- _What is expected_:
From the listing that follows, extract every line and set it down unaltered.

# # # #

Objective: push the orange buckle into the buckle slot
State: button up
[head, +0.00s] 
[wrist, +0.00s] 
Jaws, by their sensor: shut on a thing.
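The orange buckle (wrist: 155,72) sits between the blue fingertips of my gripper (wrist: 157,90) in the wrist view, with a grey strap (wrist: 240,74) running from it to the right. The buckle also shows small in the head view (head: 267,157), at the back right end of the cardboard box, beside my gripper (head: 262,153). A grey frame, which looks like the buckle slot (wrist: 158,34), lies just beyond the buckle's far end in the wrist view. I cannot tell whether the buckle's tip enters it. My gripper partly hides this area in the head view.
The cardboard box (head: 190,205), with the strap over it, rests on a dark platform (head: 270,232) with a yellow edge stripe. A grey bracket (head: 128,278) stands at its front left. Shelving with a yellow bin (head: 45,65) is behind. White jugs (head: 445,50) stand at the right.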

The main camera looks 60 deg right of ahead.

# # # #

- _Result of the task_:
Objective: push the orange buckle into the buckle slot
State: button up
[head, +0.00s] 
[wrist, +0.00s] 
Jaws, by their sensor: shut on a thing.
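The orange buckle (wrist: 155,72) sits between the blue fingertips of my gripper (wrist: 157,90) in the wrist view, with a grey strap (wrist: 240,74) running from it to the right. The buckle also shows small in the head view (head: 267,157), at the back right end of the cardboard box, beside my gripper (head: 262,153). A grey frame, which looks like the buckle slot (wrist: 158,34), lies just beyond the buckle's far end in the wrist view. I cannot tell whether the buckle's tip enters it. My gripper partly hides this area in the head view.
The cardboard box (head: 190,205), with the strap over it, rests on a dark platform (head: 270,232) with a yellow edge stripe. A grey bracket (head: 128,278) stands at its front left. Shelving with a yellow bin (head: 45,65) is behind. White jugs (head: 445,50) stand at the right.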

The main camera looks 60 deg right of ahead.

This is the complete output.